The entire arsenal of farcical comedy — voluminous spit-takes, spirited pratfalls, prop and scenery fails, set-piece destruction, music miscues, acting atrocities — is well-represented in this play-within-a-play in which the Cornley University Drama Society puts on, or attempts to put on "The Murder at Haversham Manor," a creaky mystery that falls (and fails) from theatrical cliché to cliché. OT's heartiest laughs came when Drama Society head Chris Bean (Evan Alexander Smith), who also directs and stars as Inspector Carter, broke the fourth wall and berated the audience for not appreciating the play correctly.
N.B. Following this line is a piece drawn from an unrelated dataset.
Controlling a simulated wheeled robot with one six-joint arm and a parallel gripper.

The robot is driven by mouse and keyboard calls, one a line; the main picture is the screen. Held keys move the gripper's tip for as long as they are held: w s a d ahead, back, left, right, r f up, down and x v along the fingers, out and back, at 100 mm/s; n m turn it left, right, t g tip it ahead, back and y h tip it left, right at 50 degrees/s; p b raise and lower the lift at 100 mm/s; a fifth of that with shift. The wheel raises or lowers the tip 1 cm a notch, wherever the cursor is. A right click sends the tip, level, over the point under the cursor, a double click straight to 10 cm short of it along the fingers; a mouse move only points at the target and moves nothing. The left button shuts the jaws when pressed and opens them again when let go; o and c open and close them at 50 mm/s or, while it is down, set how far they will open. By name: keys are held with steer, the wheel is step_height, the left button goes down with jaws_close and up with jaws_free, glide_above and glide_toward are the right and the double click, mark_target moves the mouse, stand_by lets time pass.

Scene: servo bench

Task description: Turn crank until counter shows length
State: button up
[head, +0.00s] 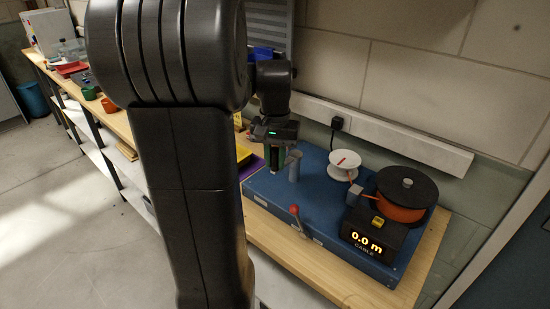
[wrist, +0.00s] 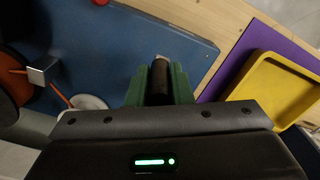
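The cable machine has a blue base (head: 325,200) on the wooden bench. Its counter (head: 367,243) reads 0.0 m above the word CABLE. A grey crank post (head: 294,166) stands on the base beside my gripper (head: 275,158). In the wrist view, the green fingers of my gripper (wrist: 160,88) lie on both sides of a dark upright cylinder, the crank handle (wrist: 160,80), with no visible gap. The crank arm is mostly hidden. An orange reel (head: 400,208) under a dark disc sits at right, and a white spool (head: 345,164) with a red mark stands behind.
A red-knobbed lever (head: 295,212) rises at the base's front edge. A yellow tray (wrist: 268,88) lies on a purple mat (wrist: 240,62) beside the base. Cups and boxes stand along the bench to the left. My arm hides the middle of the head view.

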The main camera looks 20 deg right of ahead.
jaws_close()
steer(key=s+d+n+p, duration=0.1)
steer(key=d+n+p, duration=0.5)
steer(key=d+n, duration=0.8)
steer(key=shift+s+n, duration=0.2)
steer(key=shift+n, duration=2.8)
When the audience reacted, Bean snapped back, "Boo, huh? Well, boo, you!"
The plot is a lame murder mystery, but frankly when the audience can see the "corpse" move around stage on its own volition, the surprise and suspense are in short supply. The fun comes in when absolutely everything in a mismanaged theatrical enterprise that could possibly go wrong promptly does. Of course the irony is that what's presented as amateurism in acting, faulty scene and sound design, property mismanagement, etc., takes great control, coordination and precision, comic timing, etc., to pull off. So the very unprofessionalism they portray is what makes this company eminently professional. We were especially taken by Angela Grovey as hapless stage manager Annie Twilloil; Ned Noyes as clueless newbie Max Bennett; and Peyton Crim as Stanislavsky method actor Robert Grove. Broadly directed by Matt DiCarlo.
The gold standard for this kind of knockabout, slap-around farce is surely the classic "Noises Off," and though "Play That Goes Wrong" doesn't reach quite those heights, it mines much of the same territory. This is the kind of mindless entertainment that you once found in the West End "for the tired businessman"; we were having sex-farce flashbacks especially when Jamie Ann Romero, as Sandra Wilkinson, appeared onstage in a barely-there teddy for no apparent reason. It was all fun and games until everyone in the cast got hurt, but honestly the biggest laughs for OT came from the Drama Society's mock program-within-the-program, in which we learned that sound operator and Duran Duran fan Trevor Watson (Brandon J. Ellis) "is only participating in 'The Murder at Haversham Manor' to earn much-needed credit for his engineering course. Once he has passed the course, he will not continue to work with the Drama Society. Trevor credits his success to his sunny disposition and his positive outlook on life."